The 80% Equation: how the open shop turns the traditional union formula on its head

July 2, 2018 · by Alvarez Porter Group · Filed Under Choices · Leave a Comment

“8 out of 10 unions members are disengaged. They want unions to exist, they just don’t know what that has to do with them.”

We shouldn’t be surprised that an historic moment in the U.S. labor movement didn’t make much of a splash. It wasn’t even the biggest news coming out of the Supreme Court that day [Kennedy’s retirement was] or the most talked about 5-4 ruling that week [the Muslim ban was]. The marches that followed focused on family separation and rightly so. No, the Janus decision was like a drive by shooting in a blighted neighborhood: only the people who live there really care.

Don’t let the headlines fool you

It might not be big news, but it is a big deal. The intent of the Koch brothers et al is to chip away at organized money and people power of unions. They will succeed unless unions take this as the sea change that it is. Unions spend the vast majority of time and resources on bargaining and enforcing the contract. On a day to day basis, only about 10-20% of members connect with the union. It tends to be those who have problems and the amazing elected leaders and union activists who volunteer their time. That has been the formula for union success.

Unions have amazing stewards and activists - but not enough

Only now the equation is flipped on its head. 8 of 10 union members are disengaged. Most want the union to exist, they just don’t see what that has to do with them. It’s this 80% that will determine the union’s relevance and impact in the future. That’s because if they drop out and the new hires opt out, the slippery slope sets in. If they stay in and get engaged, it’s a new day. The truth is, we won’t engage them if we just keep doing what we’ve always done. It’s time to innovate.

Innovation and the 80%

There are three different kinds of innovation. One is where you develop ways to do what you are currently doing in a better way. Another kind is when you actually start doing something new. And the third way is when the new way eclipses or disrupts the old. In order to solve the 80% equation, unions need all three.

Some unions have already been doing the developmental innovation. Putting in place Member Resource Centers that take care of questions and grievances from a central location; developing apps that enable members to get questions answered and receive union communications; and upgrading data systems to track membership in real time.

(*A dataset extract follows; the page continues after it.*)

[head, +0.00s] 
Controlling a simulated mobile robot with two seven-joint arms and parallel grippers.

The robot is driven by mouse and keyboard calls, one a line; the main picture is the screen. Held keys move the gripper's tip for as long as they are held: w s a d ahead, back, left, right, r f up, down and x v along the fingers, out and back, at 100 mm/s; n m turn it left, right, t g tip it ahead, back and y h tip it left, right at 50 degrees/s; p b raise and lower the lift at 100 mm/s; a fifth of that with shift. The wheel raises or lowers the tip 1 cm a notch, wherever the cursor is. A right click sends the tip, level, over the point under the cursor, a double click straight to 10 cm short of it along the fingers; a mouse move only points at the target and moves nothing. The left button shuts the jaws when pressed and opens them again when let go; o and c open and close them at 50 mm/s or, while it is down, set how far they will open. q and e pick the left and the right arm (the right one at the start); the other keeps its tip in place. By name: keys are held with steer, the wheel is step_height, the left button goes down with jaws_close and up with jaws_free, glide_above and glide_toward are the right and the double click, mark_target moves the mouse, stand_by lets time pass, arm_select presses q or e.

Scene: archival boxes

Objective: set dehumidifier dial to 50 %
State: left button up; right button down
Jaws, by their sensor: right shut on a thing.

Some are introducing new ways of connecting to members. Setting up issue-based committees across worksites, developing online tools for members to share resources and support, using social media to build affinity groups online, and testing before introducing new benefits to find out what the interest is. Unions are used to coming up with new programs and ideas. What is challenging - and worthwhile - is to develop and introduce new ideas using human-centered design, prototyping and other innovation methods.

Fewer in the labor movement know about or attempt the kind of innovation that disrupts the status quo. This would be, for example, an entirely different approach to collective bargaining, a willingness to rethink basic assumptions about governance, or a whole new look at the value proposition of the union. This kind of innovation is by its very nature threatening to “the way we do things around here.” It needs high level sponsorship, space and resources to ask the big questions and experiment with big ideas.

If unions wants to embrace the future, not just build a better bunker, they will have to figure out how to do all three kinds of innovation in a concerted way. Stay tuned for future blog posts where I go deeper on individual innovation efforts to see how they are actually working.

Let’s go!

My Facebook feed is full of people holding up hollaback signs to Norma Rae and reminders about who brought us the weekend. The powerful experience of belonging and the concrete gains for working people that unions have brought us are now threatened. We need to be sure that the fierce belief in the moral rightness of our cause – which I share – becomes the energy we need to face the future with open hearts and open minds.